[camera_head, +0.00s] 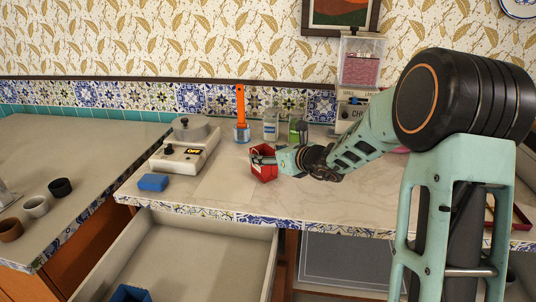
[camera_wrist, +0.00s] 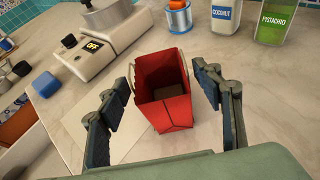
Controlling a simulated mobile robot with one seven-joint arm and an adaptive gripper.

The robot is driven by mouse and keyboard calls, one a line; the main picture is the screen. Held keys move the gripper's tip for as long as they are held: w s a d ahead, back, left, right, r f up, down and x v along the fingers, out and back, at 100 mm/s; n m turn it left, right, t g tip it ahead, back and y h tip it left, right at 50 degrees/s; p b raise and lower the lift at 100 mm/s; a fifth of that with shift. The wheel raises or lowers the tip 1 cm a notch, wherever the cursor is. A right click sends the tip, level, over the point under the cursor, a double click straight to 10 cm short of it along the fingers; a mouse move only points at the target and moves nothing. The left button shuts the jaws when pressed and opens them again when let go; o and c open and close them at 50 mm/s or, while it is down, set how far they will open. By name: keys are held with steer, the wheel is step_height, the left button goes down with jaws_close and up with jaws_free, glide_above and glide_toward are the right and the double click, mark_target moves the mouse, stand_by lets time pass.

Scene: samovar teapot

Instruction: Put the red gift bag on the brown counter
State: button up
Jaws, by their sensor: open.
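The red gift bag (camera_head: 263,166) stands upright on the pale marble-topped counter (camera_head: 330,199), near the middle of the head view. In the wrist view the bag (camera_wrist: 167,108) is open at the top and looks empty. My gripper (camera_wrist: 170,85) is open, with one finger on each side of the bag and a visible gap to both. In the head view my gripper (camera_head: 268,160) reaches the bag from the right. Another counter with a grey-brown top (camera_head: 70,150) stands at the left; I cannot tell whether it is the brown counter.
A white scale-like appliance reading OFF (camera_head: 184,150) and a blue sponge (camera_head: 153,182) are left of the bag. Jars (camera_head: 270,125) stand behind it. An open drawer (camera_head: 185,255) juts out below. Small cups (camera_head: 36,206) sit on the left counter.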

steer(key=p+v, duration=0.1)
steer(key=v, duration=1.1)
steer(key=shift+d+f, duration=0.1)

......

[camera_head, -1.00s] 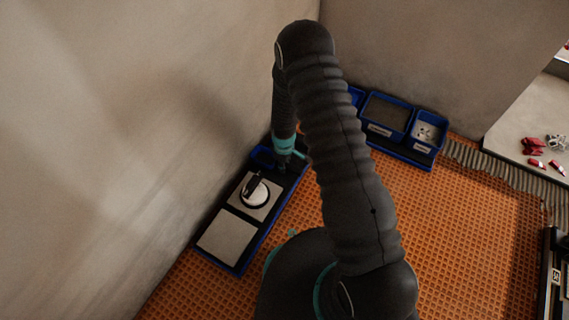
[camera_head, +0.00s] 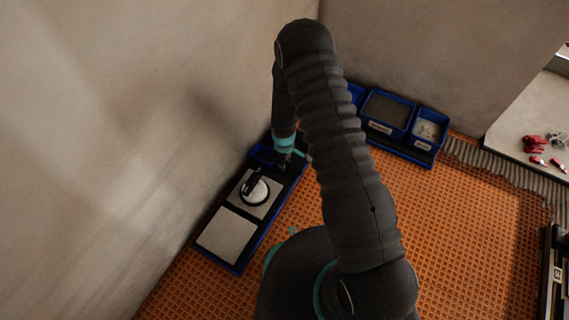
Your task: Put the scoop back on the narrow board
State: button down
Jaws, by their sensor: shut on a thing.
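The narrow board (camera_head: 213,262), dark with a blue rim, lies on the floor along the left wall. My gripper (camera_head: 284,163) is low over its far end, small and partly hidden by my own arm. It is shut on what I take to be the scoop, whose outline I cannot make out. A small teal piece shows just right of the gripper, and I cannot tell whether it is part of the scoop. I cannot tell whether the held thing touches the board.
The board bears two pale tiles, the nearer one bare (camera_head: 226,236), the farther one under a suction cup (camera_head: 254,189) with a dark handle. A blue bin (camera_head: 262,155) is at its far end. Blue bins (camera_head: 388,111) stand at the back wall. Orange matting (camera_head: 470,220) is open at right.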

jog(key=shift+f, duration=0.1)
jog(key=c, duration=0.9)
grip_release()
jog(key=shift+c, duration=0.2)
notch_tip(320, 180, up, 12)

......

Find all the lines containing "down" in the material, then copy them.

The robot is driven by mouse and keyboard calls, one a line; the main picture is the screen. Held keys move the gripper's tip for as long as they are held: w s a d ahead, back, left, right, r f up, down and x v along the fingers, out and back, at 100 mm/s; n m turn it left, right, t g tip it ahead, back and y h tip it left, right at 50 degrees/s; p b raise and lower the lift at 100 mm/s; a fifth of that with shift. The wheel raises or lowers the tip 1 cm a notch, wherever the cursor is. A right click sends the tip, level, over the point under the cursor, a double click straight to 10 cm short of it along the fingers; a mouse move only points at the target and moves nothing. The left button shuts the jaws when pressed and opens them again when let go; o and c open and close them at 50 mm/s or, while it is down, set how far they will open. By name: keys are held with steer, the wheel is step_height, the left button goes down with jaws_close and up with jaws_free, glide_above and glide_toward are the right and the double click, mark_target moves the mouse, stand_by lets time pass.
State: button down

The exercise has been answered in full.